Short problem
Copy the data precisely, keeping every character.

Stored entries
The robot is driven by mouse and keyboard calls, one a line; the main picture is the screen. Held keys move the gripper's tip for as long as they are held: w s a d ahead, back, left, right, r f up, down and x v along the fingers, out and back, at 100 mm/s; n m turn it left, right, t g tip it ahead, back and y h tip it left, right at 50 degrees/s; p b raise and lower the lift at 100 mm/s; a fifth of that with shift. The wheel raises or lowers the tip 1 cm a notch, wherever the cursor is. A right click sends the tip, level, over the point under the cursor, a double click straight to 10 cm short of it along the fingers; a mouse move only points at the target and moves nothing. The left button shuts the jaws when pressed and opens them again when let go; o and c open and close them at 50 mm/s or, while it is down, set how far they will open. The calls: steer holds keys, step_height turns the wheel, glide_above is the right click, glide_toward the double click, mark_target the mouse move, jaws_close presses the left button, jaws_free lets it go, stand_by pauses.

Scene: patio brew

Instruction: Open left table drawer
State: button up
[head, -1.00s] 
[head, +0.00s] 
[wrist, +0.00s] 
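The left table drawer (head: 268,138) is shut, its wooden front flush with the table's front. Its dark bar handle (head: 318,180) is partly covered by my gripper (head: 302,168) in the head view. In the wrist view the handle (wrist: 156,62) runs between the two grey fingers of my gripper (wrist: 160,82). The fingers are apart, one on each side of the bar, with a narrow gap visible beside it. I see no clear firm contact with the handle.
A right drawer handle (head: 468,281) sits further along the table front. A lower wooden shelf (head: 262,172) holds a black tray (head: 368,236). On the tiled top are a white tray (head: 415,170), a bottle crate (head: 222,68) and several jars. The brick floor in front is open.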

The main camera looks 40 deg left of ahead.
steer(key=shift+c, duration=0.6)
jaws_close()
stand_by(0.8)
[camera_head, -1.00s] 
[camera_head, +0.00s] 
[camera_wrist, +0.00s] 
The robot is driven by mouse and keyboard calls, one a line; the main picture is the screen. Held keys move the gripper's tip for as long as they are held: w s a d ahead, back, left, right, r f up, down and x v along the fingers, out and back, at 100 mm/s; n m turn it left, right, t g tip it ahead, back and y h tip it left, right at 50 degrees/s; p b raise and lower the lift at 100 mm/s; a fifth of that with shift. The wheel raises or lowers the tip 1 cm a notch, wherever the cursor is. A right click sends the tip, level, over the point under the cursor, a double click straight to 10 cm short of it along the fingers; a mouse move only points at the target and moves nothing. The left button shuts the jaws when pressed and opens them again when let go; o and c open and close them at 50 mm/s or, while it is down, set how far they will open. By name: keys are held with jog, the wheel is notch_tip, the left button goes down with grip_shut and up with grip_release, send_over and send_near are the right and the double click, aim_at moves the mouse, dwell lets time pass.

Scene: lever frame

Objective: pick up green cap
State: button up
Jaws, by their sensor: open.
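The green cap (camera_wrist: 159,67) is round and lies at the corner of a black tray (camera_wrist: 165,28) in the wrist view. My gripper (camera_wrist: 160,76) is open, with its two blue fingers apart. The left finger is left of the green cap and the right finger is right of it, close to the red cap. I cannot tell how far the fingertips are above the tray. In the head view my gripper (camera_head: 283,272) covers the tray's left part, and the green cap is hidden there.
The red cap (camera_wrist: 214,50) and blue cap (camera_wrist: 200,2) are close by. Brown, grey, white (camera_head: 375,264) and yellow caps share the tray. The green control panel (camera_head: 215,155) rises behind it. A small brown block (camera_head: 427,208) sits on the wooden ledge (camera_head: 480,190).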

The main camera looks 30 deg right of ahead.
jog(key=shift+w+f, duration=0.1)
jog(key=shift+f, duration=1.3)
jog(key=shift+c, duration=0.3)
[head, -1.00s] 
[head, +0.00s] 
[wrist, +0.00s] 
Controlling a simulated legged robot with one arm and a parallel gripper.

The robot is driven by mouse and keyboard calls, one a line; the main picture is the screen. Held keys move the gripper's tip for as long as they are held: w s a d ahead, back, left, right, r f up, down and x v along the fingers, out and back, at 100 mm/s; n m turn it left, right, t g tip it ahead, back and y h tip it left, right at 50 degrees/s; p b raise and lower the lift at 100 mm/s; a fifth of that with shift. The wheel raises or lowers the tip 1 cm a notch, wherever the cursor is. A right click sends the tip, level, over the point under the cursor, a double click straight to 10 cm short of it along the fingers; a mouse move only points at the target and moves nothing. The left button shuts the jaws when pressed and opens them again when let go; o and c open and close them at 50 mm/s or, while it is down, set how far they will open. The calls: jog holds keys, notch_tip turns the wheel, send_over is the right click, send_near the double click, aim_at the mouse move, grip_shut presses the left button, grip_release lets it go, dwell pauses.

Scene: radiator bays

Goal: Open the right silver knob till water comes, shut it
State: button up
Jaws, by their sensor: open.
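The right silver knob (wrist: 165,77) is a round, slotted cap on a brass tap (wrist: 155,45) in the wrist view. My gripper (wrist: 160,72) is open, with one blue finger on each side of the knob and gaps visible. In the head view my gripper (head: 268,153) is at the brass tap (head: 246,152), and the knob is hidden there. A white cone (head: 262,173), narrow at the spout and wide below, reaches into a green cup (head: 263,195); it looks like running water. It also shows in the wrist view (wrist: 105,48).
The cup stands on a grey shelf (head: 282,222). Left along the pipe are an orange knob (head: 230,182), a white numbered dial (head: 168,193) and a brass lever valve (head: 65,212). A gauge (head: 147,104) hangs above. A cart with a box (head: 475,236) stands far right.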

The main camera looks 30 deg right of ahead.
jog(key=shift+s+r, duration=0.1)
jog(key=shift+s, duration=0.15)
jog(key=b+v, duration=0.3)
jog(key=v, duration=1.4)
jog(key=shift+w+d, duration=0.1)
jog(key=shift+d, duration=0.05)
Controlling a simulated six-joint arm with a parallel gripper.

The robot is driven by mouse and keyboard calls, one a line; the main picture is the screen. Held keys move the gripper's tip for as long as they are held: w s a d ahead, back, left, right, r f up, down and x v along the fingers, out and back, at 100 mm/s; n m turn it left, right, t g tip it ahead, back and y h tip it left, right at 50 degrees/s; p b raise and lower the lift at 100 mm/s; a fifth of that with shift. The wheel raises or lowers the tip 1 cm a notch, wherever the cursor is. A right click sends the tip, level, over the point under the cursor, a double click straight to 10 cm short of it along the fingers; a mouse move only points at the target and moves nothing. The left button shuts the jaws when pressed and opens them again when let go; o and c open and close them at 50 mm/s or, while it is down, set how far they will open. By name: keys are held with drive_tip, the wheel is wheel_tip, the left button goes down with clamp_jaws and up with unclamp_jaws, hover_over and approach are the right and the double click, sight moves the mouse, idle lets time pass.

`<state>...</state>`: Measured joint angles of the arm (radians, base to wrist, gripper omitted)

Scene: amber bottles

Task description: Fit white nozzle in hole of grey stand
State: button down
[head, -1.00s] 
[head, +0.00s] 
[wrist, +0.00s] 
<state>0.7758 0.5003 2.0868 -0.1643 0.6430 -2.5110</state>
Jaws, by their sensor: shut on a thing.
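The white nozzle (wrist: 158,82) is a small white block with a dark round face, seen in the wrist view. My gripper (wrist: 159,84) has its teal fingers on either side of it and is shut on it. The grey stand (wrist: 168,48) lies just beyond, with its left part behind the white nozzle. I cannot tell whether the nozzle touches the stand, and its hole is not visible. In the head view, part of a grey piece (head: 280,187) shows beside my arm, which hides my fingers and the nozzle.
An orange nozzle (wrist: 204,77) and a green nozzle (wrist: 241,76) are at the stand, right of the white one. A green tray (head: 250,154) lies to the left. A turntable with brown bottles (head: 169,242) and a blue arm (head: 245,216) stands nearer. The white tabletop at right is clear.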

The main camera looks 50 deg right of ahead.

Written answer
The robot is driven by mouse and keyboard calls, one a line; the main picture is the screen. Held keys move the gripper's tip for as long as they are held: w s a d ahead, back, left, right, r f up, down and x v along the fingers, out and back, at 100 mm/s; n m turn it left, right, t g tip it ahead, back and y h tip it left, right at 50 degrees/s; p b raise and lower the lift at 100 mm/s; a fifth of that with shift. The wheel raises or lowers the tip 1 cm a notch, wherever the cursor is. A right click sends the tip, level, over the point under the cursor, a double click straight to 10 cm short of it along the fingers; a mouse move only points at the target and moves nothing. The left button shuts the jaws when pressed and opens them again when let go; o and c open and close them at 50 mm/s or, while it is down, set how far they will open. The calls: steer holds keys, step_height turns the wheel, glide_above is the right click, glide_toward the double click, mark_target the mouse move, jaws_close presses the left button, jaws_free lets it go, stand_by pauses.

Scene: patio brew

Instruction: Open left table drawer
State: button up
[head, -1.00s] 
[head, +0.00s] 
[wrist, +0.00s] 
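The left table drawer (head: 268,138) is shut, its wooden front flush with the table's front. Its dark bar handle (head: 318,180) is partly covered by my gripper (head: 302,168) in the head view. In the wrist view the handle (wrist: 156,62) runs between the two grey fingers of my gripper (wrist: 160,82). The fingers are apart, one on each side of the bar, with a narrow gap visible beside it. I see no clear firm contact with the handle.
A right drawer handle (head: 468,281) sits further along the table front. A lower wooden shelf (head: 262,172) holds a black tray (head: 368,236). On the tiled top are a white tray (head: 415,170), a bottle crate (head: 222,68) and several jars. The brick floor in front is open.

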The main camera looks 40 deg left of ahead.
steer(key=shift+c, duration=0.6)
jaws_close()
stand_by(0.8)
[camera_head, -1.00s] 
[camera_head, +0.00s] 
[camera_wrist, +0.00s] 
The robot is driven by mouse and keyboard calls, one a line; the main picture is the screen. Held keys move the gripper's tip for as long as they are held: w s a d ahead, back, left, right, r f up, down and x v along the fingers, out and back, at 100 mm/s; n m turn it left, right, t g tip it ahead, back and y h tip it left, right at 50 degrees/s; p b raise and lower the lift at 100 mm/s; a fifth of that with shift. The wheel raises or lowers the tip 1 cm a notch, wherever the cursor is. A right click sends the tip, level, over the point under the cursor, a double click straight to 10 cm short of it along the fingers; a mouse move only points at the target and moves nothing. The left button shuts the jaws when pressed and opens them again when let go; o and c open and close them at 50 mm/s or, while it is down, set how far they will open. By name: keys are held with jog, the wheel is notch_tip, the left button goes down with grip_shut and up with grip_release, send_over and send_near are the right and the double click, aim_at moves the mouse, dwell lets time pass.

Scene: lever frame

Objective: pick up green cap
State: button up
Jaws, by their sensor: open.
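The green cap (camera_wrist: 159,67) is round and lies at the corner of a black tray (camera_wrist: 165,28) in the wrist view. My gripper (camera_wrist: 160,76) is open, with its two blue fingers apart. The left finger is left of the green cap and the right finger is right of it, close to the red cap. I cannot tell how far the fingertips are above the tray. In the head view my gripper (camera_head: 283,272) covers the tray's left part, and the green cap is hidden there.
The red cap (camera_wrist: 214,50) and blue cap (camera_wrist: 200,2) are close by. Brown, grey, white (camera_head: 375,264) and yellow caps share the tray. The green control panel (camera_head: 215,155) rises behind it. A small brown block (camera_head: 427,208) sits on the wooden ledge (camera_head: 480,190).

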The main camera looks 30 deg right of ahead.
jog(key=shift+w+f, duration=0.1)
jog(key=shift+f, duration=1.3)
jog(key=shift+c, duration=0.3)
[head, -1.00s] 
[head, +0.00s] 
[wrist, +0.00s] 
Controlling a simulated legged robot with one arm and a parallel gripper.

The robot is driven by mouse and keyboard calls, one a line; the main picture is the screen. Held keys move the gripper's tip for as long as they are held: w s a d ahead, back, left, right, r f up, down and x v along the fingers, out and back, at 100 mm/s; n m turn it left, right, t g tip it ahead, back and y h tip it left, right at 50 degrees/s; p b raise and lower the lift at 100 mm/s; a fifth of that with shift. The wheel raises or lowers the tip 1 cm a notch, wherever the cursor is. A right click sends the tip, level, over the point under the cursor, a double click straight to 10 cm short of it along the fingers; a mouse move only points at the target and moves nothing. The left button shuts the jaws when pressed and opens them again when let go; o and c open and close them at 50 mm/s or, while it is down, set how far they will open. The calls: jog holds keys, notch_tip turns the wheel, send_over is the right click, send_near the double click, aim_at the mouse move, grip_shut presses the left button, grip_release lets it go, dwell pauses.

Scene: radiator bays

Goal: Open the right silver knob till water comes, shut it
State: button up
Jaws, by their sensor: open.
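The right silver knob (wrist: 165,77) is a round, slotted cap on a brass tap (wrist: 155,45) in the wrist view. My gripper (wrist: 160,72) is open, with one blue finger on each side of the knob and gaps visible. In the head view my gripper (head: 268,153) is at the brass tap (head: 246,152), and the knob is hidden there. A white cone (head: 262,173), narrow at the spout and wide below, reaches into a green cup (head: 263,195); it looks like running water. It also shows in the wrist view (wrist: 105,48).
The cup stands on a grey shelf (head: 282,222). Left along the pipe are an orange knob (head: 230,182), a white numbered dial (head: 168,193) and a brass lever valve (head: 65,212). A gauge (head: 147,104) hangs above. A cart with a box (head: 475,236) stands far right.

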The main camera looks 30 deg right of ahead.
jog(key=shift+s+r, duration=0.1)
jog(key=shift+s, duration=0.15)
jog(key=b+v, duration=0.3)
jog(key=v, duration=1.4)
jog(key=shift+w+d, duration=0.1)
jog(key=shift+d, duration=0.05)
Controlling a simulated six-joint arm with a parallel gripper.

The robot is driven by mouse and keyboard calls, one a line; the main picture is the screen. Held keys move the gripper's tip for as long as they are held: w s a d ahead, back, left, right, r f up, down and x v along the fingers, out and back, at 100 mm/s; n m turn it left, right, t g tip it ahead, back and y h tip it left, right at 50 degrees/s; p b raise and lower the lift at 100 mm/s; a fifth of that with shift. The wheel raises or lowers the tip 1 cm a notch, wherever the cursor is. A right click sends the tip, level, over the point under the cursor, a double click straight to 10 cm short of it along the fingers; a mouse move only points at the target and moves nothing. The left button shuts the jaws when pressed and opens them again when let go; o and c open and close them at 50 mm/s or, while it is down, set how far they will open. By name: keys are held with drive_tip, the wheel is wheel_tip, the left button goes down with clamp_jaws and up with unclamp_jaws, hover_over and approach are the right and the double click, sight moves the mouse, idle lets time pass.

`<state>...</state>`: Measured joint angles of the arm (radians, base to wrist, gripper omitted)

Scene: amber bottles

Task description: Fit white nozzle in hole of grey stand
State: button down
[head, -1.00s] 
[head, +0.00s] 
[wrist, +0.00s] 
<state>0.7758 0.5003 2.0868 -0.1643 0.6430 -2.5110</state>
Jaws, by their sensor: shut on a thing.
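The white nozzle (wrist: 158,82) is a small white block with a dark round face, seen in the wrist view. My gripper (wrist: 159,84) has its teal fingers on either side of it and is shut on it. The grey stand (wrist: 168,48) lies just beyond, with its left part behind the white nozzle. I cannot tell whether the nozzle touches the stand, and its hole is not visible. In the head view, part of a grey piece (head: 280,187) shows beside my arm, which hides my fingers and the nozzle.
An orange nozzle (wrist: 204,77) and a green nozzle (wrist: 241,76) are at the stand, right of the white one. A green tray (head: 250,154) lies to the left. A turntable with brown bottles (head: 169,242) and a blue arm (head: 245,216) stands nearer. The white tabletop at right is clear.

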The main camera looks 50 deg right of ahead.

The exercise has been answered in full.